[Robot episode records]
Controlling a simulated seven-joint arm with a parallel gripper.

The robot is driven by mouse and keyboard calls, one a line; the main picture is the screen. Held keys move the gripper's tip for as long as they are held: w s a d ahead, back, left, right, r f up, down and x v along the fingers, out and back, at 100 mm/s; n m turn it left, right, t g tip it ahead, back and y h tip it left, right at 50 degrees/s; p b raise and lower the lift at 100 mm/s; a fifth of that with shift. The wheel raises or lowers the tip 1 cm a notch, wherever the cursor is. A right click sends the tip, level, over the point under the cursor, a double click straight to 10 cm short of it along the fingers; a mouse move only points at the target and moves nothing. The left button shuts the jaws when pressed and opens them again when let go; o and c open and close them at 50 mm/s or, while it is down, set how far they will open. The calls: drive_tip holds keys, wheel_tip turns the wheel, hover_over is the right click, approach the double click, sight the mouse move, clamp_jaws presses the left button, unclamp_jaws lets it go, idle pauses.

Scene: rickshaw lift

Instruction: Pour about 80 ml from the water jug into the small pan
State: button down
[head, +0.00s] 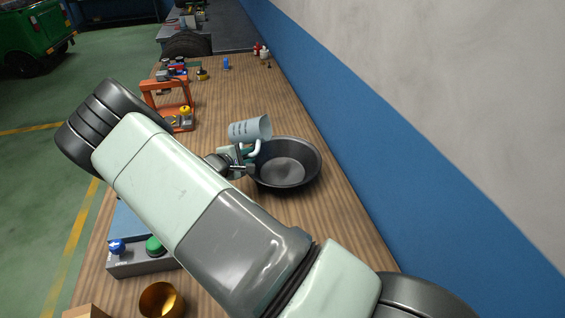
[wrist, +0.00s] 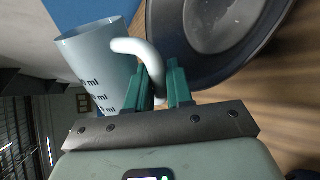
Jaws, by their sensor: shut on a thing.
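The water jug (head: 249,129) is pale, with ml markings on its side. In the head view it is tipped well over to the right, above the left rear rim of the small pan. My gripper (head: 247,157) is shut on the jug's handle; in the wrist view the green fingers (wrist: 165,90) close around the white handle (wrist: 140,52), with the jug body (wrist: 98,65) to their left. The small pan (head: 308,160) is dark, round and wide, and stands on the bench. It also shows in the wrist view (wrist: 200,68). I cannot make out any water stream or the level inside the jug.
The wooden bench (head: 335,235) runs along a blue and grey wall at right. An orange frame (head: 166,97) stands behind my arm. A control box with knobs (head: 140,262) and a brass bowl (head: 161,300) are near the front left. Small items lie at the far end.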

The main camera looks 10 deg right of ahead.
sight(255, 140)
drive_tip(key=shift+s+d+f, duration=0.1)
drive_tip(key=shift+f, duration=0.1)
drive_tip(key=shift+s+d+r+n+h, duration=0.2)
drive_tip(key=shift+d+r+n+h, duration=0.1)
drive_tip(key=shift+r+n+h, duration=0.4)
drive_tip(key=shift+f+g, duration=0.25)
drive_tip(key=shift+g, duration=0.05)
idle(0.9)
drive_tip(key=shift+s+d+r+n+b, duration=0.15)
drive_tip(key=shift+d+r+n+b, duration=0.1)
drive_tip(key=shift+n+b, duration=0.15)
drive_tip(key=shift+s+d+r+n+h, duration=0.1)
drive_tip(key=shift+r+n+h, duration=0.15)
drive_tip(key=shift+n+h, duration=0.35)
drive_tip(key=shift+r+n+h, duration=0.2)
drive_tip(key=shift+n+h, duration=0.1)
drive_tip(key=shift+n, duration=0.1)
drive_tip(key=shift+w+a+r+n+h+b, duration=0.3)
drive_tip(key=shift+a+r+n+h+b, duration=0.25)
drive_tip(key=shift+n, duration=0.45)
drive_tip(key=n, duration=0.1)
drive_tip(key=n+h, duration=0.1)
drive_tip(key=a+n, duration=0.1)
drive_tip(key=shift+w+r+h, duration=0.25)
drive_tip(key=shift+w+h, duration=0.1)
---
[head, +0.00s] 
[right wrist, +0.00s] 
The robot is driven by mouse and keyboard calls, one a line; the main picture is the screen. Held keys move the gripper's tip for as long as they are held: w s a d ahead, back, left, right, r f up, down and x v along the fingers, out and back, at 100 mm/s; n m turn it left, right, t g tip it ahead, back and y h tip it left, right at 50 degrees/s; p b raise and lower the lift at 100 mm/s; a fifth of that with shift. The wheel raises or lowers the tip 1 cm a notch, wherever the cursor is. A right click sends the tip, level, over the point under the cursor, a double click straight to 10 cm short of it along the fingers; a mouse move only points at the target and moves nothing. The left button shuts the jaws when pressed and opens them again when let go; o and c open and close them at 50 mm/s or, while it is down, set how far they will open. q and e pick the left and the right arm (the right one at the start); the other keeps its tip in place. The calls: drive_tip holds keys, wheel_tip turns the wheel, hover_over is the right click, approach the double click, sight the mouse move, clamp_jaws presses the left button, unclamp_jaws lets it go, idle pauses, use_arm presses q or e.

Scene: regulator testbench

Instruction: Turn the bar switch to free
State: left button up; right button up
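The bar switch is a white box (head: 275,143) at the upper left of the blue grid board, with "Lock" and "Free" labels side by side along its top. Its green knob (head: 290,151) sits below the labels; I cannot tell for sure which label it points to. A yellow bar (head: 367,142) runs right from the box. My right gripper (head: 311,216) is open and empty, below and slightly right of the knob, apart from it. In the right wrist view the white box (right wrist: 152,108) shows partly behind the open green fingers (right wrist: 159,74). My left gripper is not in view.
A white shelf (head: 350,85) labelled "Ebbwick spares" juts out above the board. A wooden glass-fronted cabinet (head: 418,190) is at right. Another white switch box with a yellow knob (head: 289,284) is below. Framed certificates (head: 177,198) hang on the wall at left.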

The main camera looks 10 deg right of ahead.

• **Given request**:
Copy out exactly the material that runs from the line with "Controlling a simulated" to the line with "[wrist, +0.00s]", ends included, and leave the pictures behind.

• **Reply**:
Controlling a simulated seven-joint arm with a parallel gripper.

The robot is driven by mouse and keyboard calls, one a line; the main picture is the screen. Held keys move the gripper's tip for as long as they are held: w s a d ahead, back, left, right, r f up, down and x v along the fingers, out and back, at 100 mm/s; n m turn it left, right, t g tip it ahead, back and y h tip it left, right at 50 degrees/s; p b raise and lower the lift at 100 mm/s; a fifth of that with shift. The wheel raises or lowers the tip 1 cm a notch, wherever the cursor is. A right click sends the tip, level, over the point under the cursor, a double click straight to 10 cm short of it along the fingers; a mouse move only points at the target and moves nothing. The left button shuts the jaws when pressed and opens them again when let go; o and c open and close them at 50 mm/s or, while it is down, set how far they will open. The calls: drive_tip holds keys, wheel_tip turns the wheel, hover_over is the right click, approach the double click, sight the mouse move, clamp_jaws presses the left button, unclamp_jaws lets it go, idle pauses.

Scene: rickshaw lift

Instruction: Pour about 80 ml from the water jug into the small pan
State: button down
[head, +0.00s] 
[wrist, +0.00s] 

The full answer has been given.